Authors

  1. Deck, Michele L. MEd, BSN, RN, FACCE

Article Content

Some educators think that motivation is a complex variable that takes hours to plan for and reach in learners. I would like to challenge you to think that it is possible to motivate others in a variety of quick and innovative ways. I met Elaine Miller, BSN, RN, C ([email protected]), who is the Program Coordinator and Instructor at Eastern Idaho Technical College. She teaches a wide variety of learners with different backgrounds how to become successful nurses. We first met at a presentation of mine in Idaho and then again in 2005 in Las Vegas at Mosby's Faculty Development Institute. Elaine shared a wonderful, inexpensive, and simple motivating idea she created between those two workshops. Here are her words:

 

After hearing Michele Deck at an Idaho nurse educators conference, my colleagues and I stopped at a toy shop. Armed with new ideas, we needed the "toys." I purchased a Sherlock Holmes pipe (they didn't have a magnifying glass).

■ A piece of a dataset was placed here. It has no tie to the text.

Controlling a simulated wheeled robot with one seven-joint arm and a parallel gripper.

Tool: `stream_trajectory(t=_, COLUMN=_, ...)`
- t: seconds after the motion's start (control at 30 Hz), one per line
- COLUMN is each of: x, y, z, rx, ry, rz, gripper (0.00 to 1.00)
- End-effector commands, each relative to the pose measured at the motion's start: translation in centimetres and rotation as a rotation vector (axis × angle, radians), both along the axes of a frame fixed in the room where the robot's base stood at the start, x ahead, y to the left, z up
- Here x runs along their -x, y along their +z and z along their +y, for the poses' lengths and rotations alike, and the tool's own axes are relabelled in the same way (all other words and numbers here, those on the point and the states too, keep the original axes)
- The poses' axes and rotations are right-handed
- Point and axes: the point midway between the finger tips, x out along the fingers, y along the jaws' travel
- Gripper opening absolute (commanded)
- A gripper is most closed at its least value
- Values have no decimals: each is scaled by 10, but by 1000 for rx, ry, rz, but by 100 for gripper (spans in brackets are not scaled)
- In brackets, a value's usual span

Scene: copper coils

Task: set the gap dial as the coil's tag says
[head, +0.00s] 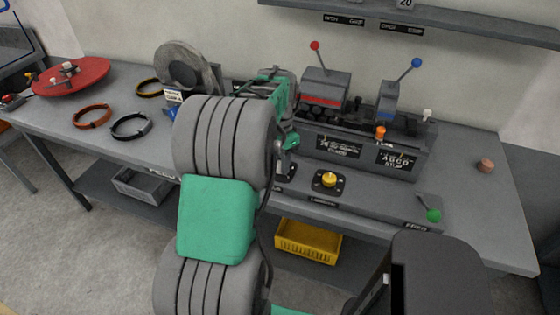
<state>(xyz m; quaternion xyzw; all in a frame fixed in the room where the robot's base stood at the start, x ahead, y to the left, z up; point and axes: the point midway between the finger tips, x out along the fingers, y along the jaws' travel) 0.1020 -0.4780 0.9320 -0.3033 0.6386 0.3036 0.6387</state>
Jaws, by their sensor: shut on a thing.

During an open lab session on oxygenation and oxygenation equipment, I had many students asking me questions that we had covered in lecture and they should have known from class lecture and assigned readings. Rather than answer the questions for them myself, I handed the students the pipe. I told them that until they returned with the answer, like Sherlock, they had to carry the pipe. I found that having the pipe got the other students' attention and soon they were discussing the question. Very quickly the students began thinking about the answer to the question rather than just asking it, so they did not find themselves in possession of the prop pipe. Many of the students verbalized that they knew the answer if they stopped to think about it.

 

How many of us are charged with making learners think critically? Elaine's visual representation of thinking, the Sherlock pipe, acted as a motivator to invite the learner to think and consult peers, rather than automatically relying solely on the educator for all the answers. I'm sure the actual monetary cost of the pipe has been small when compared to the investment of developing priceless thinking skills in the learners. Thank you, Elaine, for sharing your creativity with all of us.